* _TASK GOAL_: Transcribe every line exactly and omit anything that is a picture.

* _PROVIDED DATA_:
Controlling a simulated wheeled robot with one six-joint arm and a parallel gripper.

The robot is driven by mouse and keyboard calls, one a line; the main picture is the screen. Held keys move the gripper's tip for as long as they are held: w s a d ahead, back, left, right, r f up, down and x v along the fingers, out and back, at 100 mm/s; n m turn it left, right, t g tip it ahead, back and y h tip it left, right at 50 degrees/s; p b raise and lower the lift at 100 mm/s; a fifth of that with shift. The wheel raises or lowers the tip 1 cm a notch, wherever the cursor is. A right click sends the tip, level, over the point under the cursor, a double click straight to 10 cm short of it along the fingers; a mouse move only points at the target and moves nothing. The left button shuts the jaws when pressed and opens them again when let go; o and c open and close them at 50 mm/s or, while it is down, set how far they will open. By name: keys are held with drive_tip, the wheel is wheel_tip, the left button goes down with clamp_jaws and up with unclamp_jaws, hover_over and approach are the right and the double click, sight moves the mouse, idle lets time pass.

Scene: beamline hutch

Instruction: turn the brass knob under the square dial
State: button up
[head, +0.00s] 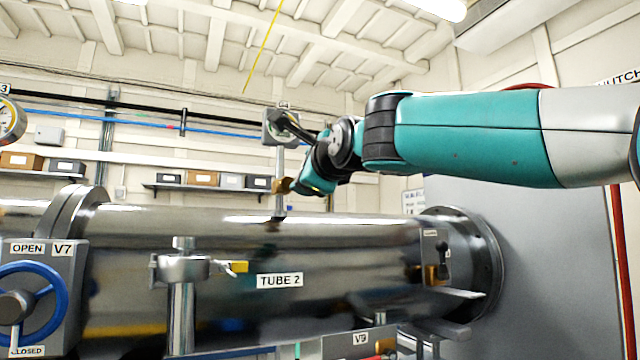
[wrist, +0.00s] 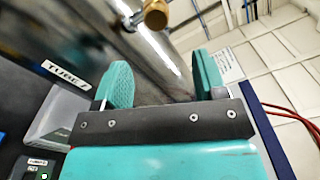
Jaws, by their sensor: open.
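The square dial (head: 272,127) stands on a thin post above the steel tube in the head view, its face partly covered by a dark part of my arm. The brass knob (head: 281,185) sits on the post below it. The brass knob also shows at the top edge of the wrist view (wrist: 155,14), round-ended and partly cut off. My gripper (wrist: 161,78) is open and empty, with teal pads apart. The knob lies beyond the fingertips, roughly in line with the gap and not between the pads. In the head view the fingertips are hard to make out.
The steel tube (head: 340,245), labelled TUBE 2, runs across below. A clamp with a yellow handle (head: 238,267) and a blue handwheel (head: 40,275) stand at the left. A shelf with boxes (head: 203,178) is behind. Red cables (wrist: 290,113) show at right in the wrist view.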

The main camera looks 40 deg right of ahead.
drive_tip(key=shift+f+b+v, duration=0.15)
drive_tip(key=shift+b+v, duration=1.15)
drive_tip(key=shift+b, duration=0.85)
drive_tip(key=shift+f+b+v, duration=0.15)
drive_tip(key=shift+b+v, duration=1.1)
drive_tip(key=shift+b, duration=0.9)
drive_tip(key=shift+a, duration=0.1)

* _OUTPUT_:
Controlling a simulated wheeled robot with one six-joint arm and a parallel gripper.

The robot is driven by mouse and keyboard calls, one a line; the main picture is the screen. Held keys move the gripper's tip for as long as they are held: w s a d ahead, back, left, right, r f up, down and x v along the fingers, out and back, at 100 mm/s; n m turn it left, right, t g tip it ahead, back and y h tip it left, right at 50 degrees/s; p b raise and lower the lift at 100 mm/s; a fifth of that with shift. The wheel raises or lowers the tip 1 cm a notch, wherever the cursor is. A right click sends the tip, level, over the point under the cursor, a double click straight to 10 cm short of it along the fingers; a mouse move only points at the target and moves nothing. The left button shuts the jaws when pressed and opens them again when let go; o and c open and close them at 50 mm/s or, while it is down, set how far they will open. By name: keys are held with drive_tip, the wheel is wheel_tip, the left button goes down with clamp_jaws and up with unclamp_jaws, hover_over and approach are the right and the double click, sight moves the mouse, idle lets time pass.

Scene: beamline hutch

Instruction: turn the brass knob under the square dial
State: button up
[head, +0.00s] 
[wrist, +0.00s] 
Jaws, by their sensor: open.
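The square dial (head: 272,127) stands on a thin post above the steel tube in the head view, its face partly covered by a dark part of my arm. The brass knob (head: 281,185) sits on the post below it. The brass knob also shows at the top edge of the wrist view (wrist: 155,14), round-ended and partly cut off. My gripper (wrist: 161,78) is open and empty, with teal pads apart. The knob lies beyond the fingertips, roughly in line with the gap and not between the pads. In the head view the fingertips are hard to make out.
The steel tube (head: 340,245), labelled TUBE 2, runs across below. A clamp with a yellow handle (head: 238,267) and a blue handwheel (head: 40,275) stand at the left. A shelf with boxes (head: 203,178) is behind. Red cables (wrist: 290,113) show at right in the wrist view.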

The main camera looks 40 deg right of ahead.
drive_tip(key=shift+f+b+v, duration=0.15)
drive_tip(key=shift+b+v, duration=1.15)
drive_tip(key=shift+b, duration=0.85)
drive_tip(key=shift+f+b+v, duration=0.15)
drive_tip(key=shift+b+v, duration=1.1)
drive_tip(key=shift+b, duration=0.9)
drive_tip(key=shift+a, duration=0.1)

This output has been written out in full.